In fintech, fast growth can be the easiest warning sign, because the customers who rush to a new lending product are often the ones other lenders already screened out. That is the core adverse selection problem. If a company wins distribution by being the quickest source of cash, it can fill the funnel with higher risk borrowers and fraud, then discover too late that volume did not equal durable revenue.

  • This is why lending distribution is different from software distribution. A SaaS company can celebrate signups. A lender has to ask whether the people signing up can repay, whether they are real, and whether acquisition channels are pulling in healthy cohorts or problem borrowers.
  • Pipe is a concrete example of the tradeoff. Its earlier direct to SMB model ran into high CAC and adverse selection, while its newer embedded model uses platforms that already see merchant sales and cash flow, which improves timing, targeting, and underwriting.
  • The broader shift in fintech has been away from generic consumer acquisition and toward owning workflow or sitting inside the flow of funds.
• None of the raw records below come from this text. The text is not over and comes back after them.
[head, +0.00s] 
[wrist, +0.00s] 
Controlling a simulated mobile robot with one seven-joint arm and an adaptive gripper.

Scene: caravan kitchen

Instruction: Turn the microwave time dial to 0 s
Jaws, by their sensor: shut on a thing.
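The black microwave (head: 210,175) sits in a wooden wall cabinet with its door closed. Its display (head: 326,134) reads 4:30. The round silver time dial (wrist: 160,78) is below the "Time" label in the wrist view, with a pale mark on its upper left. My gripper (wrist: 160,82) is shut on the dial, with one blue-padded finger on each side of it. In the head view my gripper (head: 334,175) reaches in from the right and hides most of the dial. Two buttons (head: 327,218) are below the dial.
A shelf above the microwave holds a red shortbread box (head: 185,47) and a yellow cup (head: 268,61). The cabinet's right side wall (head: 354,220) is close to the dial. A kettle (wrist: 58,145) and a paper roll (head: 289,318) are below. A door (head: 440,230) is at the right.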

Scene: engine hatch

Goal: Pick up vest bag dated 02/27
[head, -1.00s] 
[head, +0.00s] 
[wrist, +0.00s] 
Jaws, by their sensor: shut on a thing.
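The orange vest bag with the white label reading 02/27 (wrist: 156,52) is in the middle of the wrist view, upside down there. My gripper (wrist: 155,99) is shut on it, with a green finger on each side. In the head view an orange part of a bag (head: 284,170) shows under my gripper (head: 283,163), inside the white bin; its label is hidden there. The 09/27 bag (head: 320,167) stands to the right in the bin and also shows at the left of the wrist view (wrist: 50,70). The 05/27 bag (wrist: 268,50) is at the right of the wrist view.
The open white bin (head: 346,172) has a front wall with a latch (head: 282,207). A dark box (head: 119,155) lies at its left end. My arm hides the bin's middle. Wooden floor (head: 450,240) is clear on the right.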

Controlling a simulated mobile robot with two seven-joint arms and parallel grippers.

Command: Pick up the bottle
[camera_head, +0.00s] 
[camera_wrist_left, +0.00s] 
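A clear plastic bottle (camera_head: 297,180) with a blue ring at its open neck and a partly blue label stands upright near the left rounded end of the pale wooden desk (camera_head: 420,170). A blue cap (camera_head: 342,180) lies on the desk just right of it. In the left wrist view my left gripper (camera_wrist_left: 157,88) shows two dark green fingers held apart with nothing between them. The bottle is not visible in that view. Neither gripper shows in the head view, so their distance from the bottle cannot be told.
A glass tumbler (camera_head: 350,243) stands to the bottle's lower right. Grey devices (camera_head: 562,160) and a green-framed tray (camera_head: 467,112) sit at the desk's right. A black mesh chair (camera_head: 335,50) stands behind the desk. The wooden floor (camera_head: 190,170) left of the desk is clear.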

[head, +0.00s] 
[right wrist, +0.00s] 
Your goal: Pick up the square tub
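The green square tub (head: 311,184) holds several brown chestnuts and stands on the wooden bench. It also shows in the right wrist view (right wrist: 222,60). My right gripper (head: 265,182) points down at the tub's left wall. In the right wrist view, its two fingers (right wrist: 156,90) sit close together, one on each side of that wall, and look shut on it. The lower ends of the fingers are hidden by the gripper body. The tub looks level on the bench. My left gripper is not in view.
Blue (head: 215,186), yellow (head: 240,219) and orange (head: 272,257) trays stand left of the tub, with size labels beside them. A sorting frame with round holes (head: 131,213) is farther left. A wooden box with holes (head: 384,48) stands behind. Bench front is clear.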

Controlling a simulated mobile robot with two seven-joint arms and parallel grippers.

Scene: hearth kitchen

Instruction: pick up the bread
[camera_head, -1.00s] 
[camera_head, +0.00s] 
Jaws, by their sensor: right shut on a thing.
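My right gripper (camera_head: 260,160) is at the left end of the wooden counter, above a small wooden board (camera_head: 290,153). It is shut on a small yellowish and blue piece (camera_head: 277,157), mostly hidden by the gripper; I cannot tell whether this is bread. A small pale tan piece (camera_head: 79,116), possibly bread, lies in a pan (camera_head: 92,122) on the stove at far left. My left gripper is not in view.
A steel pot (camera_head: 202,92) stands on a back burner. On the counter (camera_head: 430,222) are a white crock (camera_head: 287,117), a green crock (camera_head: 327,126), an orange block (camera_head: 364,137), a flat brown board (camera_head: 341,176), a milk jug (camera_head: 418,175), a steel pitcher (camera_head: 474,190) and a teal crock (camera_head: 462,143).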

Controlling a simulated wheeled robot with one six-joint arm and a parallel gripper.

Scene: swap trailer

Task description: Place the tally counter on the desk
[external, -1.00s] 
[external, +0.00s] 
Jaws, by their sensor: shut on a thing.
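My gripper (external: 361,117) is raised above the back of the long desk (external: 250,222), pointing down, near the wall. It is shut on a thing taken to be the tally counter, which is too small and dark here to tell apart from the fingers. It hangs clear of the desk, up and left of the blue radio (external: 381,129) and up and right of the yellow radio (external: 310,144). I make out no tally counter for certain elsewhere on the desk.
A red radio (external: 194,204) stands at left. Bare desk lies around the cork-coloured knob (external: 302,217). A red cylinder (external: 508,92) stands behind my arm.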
Vertical SaaS and embedded finance work better because the platform already sees invoices, payroll, deposits, or checkout data before making an offer.

Going forward, the strongest fintech lenders will look less like aggressive marketers and more like infrastructure woven into a customer’s daily money movement. The winners will be the companies that can pair low cost distribution with proprietary operating data, so they reach the right borrower at the right moment and price risk correctly from day one.